We start at state (1), and have 2 in 3 chances to reach state (2), and 1 in 3 chances to stay at state (1). The second equation may elucidate this analogy more:
\[E[X \vert L] = \frac{1}{3} + \frac{1}{3}(E[X] + 1) + \frac{1}{3}(E[X \vert L] + 1)\]When someone has a lead, there are now 3 scenarios that can follow: someone win another time and the game ends (i.e., state (2) to state (3)), we get a tie and the game goes back to state (1), or the other player wins, which means they now have a lead (i.e., state (2) remains at state (2)). Every time we go to a state where the game continues, the number of games increments by 1. To solve these equations, we can express \(E[X \vert L]\) in terms of \(E[X]\) in the second equation, and substitute it in the first, … or we can use Wolfram Alpha:
\[E[X] = 6\]Also, as expected, \(E[X \vert H] = \frac{9}{2} \text{ or } 4.5\) which is smaller than 6. On average you should expect to play 6 games of RPS to get a winner.

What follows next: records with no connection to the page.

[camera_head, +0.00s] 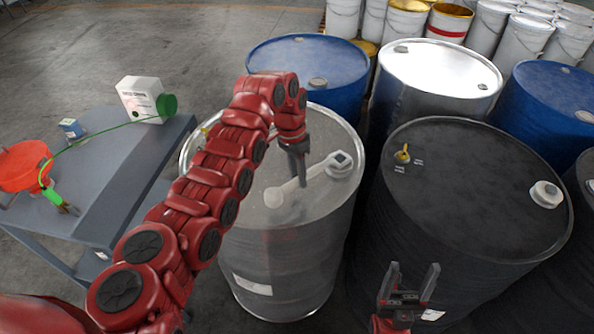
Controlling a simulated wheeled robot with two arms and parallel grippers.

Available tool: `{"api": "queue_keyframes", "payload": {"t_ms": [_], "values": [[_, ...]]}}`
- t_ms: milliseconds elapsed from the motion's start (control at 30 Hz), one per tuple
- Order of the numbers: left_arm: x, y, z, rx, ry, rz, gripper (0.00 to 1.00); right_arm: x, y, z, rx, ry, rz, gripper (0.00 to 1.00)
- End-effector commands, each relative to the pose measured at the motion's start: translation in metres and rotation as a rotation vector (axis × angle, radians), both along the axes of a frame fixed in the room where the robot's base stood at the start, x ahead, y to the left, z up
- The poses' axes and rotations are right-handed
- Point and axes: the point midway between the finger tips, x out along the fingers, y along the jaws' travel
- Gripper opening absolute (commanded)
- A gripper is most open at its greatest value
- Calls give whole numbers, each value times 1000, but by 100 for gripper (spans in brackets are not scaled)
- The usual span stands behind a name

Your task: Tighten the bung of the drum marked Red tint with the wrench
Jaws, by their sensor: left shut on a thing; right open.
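My left gripper (302,183) is shut on the wrench (283,191) above the top of the grey steel drum (262,250). The pale wrench lies along the lid, its far end at the bung (341,159) at the lid's right side. Whether its head fully surrounds the bung or only touches it, I cannot tell. The drum's white label (252,285) is too small to read, so I cannot confirm the Red tint marking. My right gripper (409,272) is open and empty, in front of the black drum (455,230).
The black drum has a yellow fitting (403,154) and a white bung (546,194). Blue drums (308,62) and a shiny silver drum (440,75) stand behind.

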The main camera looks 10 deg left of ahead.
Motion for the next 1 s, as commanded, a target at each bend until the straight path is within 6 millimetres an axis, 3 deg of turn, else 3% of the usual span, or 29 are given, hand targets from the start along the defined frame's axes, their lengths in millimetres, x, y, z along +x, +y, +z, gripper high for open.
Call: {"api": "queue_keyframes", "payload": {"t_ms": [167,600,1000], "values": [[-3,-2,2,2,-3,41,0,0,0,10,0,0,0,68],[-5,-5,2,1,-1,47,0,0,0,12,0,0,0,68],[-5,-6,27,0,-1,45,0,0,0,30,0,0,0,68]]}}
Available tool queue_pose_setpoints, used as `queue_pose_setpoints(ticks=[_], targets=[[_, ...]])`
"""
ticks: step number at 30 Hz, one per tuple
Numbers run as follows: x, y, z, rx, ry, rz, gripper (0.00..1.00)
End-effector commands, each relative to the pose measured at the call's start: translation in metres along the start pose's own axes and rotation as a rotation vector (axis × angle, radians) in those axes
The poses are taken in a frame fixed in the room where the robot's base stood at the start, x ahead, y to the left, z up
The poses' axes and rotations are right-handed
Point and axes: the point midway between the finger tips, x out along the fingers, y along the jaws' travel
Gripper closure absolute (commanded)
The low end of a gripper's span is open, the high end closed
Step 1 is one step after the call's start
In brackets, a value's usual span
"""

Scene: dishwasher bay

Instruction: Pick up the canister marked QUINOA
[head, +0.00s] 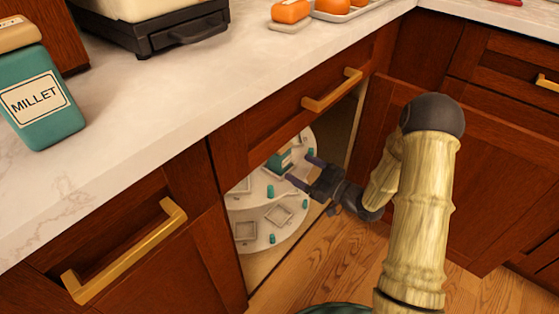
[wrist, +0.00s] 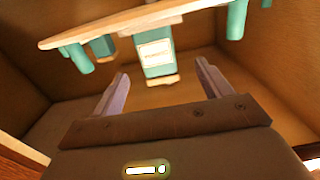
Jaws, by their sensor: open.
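A teal canister (head: 281,161) with a pale label stands inside the open lower cabinet, on a round white turntable (head: 239,228). It also shows in the wrist view (wrist: 156,68), where it appears upside down with its tan lid lowest. Its label is too small and blurred to read. My gripper (head: 303,170) is open and empty, its fingers pointing at this canister from the front right. In the wrist view the canister lies between the two fingertips (wrist: 160,72), beyond them. Another teal canister (head: 42,108) stands on the counter at left; its label reads MILLET.
The turntable carries several teal pegs (head: 270,191) and square frames (head: 278,215). The cabinet opening is bounded by a drawer with a brass handle (head: 332,90) above and an open door (head: 430,170) at right. Orange items (head: 290,11) and a dark appliance (head: 160,30) sit on the counter.

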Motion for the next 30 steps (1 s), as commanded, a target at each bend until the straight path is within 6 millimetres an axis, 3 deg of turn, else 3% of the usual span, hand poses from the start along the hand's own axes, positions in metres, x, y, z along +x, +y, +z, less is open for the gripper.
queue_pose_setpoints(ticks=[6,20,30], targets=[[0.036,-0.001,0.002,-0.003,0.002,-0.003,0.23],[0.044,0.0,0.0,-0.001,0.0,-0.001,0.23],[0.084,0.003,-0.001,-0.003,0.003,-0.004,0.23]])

Let’s compare with simulations.
Simulations
games = []
for _ in range(100000):
c, scores = 0, [0, 0]
while scores[0] != scores[1] or not any(scores):
# using a queue
scores.pop(0)
scores.append(fast_rps())
c += 1
games.append(c)
Let’s look at the distribution of the number of games!
plot_hist(games)
max(games), min(games)
(53, 2)
This plot makes sense! There are no game of 1 (of course), and it mostly take 2 to 8 games or up to almost 60 games in total to get a winner!
# close enough?
np.mean(games)
6.02222
Two wins, but not necessarily consecutive
Okay, maybe 6 games (or sometimes, ~60 games) are quite too many to get a winner, so let’s relax the rule a bit: what if ties between 2 wins or losses are acceptable? You need to still win twice, but not consecutively. For example, win-win, win-tie-win, and win-tie-tie-tie-win are all valid wins. How many games should we expect to play until there is an winner?
Theory
Let’s look at the set of equations above:
\[E[X] = \frac{2}{3}(E[X \vert L] + 1) + \frac{1}{3}(E[X] + 1) \\ E[X \vert L] = \frac{1}{3} + \frac{1}{3}(E[X] + 1) + \frac{1}{3}(E[X \vert L] + 1)\]The first equation should be the same because the new rule does not change how someone can get a lead, but the second equation needs to be modified. The \(\frac{1}{3}(E[X] + 1)\) in the second equation needs to change, because getting a tie now does not move the game state (2) back to (1) (i.e., from someone has a lead to no one has a lead), but holds the game state (2) at (2), with the number of games increasing by 1. Therefore the new equation should be:
\[E[X \vert L] = \frac{1}{3} + \frac{2}{3}(E[X \vert L] + 1)\]Same as above, we can solve for \(E[X \vert L]\) and substitute it to the first equation (or use Wolfram Alpha), which gives us:
\[E[X] = \frac{9}{2} \text{ or } 4.5\]Simulations
Let’s compare with simulations!
games = []
for _ in range(100000):
c, scores = 0, [0, 0]
while scores[0] != scores[1] or not any(scores):
s = fast_rps()
# only wins and losses are added to the queue
if s != 0:
scores.pop(0)
scores.append(s)
c += 1
games.append(c)
plot_hist(games)
max(games), min(games)
(29, 2)
Interesting! The upper bound of number of games really decreases drastically, despite the number of games expected differs only by 1.5 games.
# close enough!
np.mean(games)
4.49007
OK, cool, so what?
Well, I can tell you about how this experiment is neat because people can expect game time based on expected value or whatever. There is even a tournament in RPS, and if you can imagine how long the entire tournament would take depending on the rule of winning the game, this analysis would be an awesome analysis of that. But honestly, it doesn’t matter. It’s really only a neat demonstration that the math is not as convoluted as I thought. When I first learned about linear of expectations and case analysis in probability theory, it was difficult to understand the logic behind the construction of the system of equations, and in some way, this little experiment helps to connect these dots.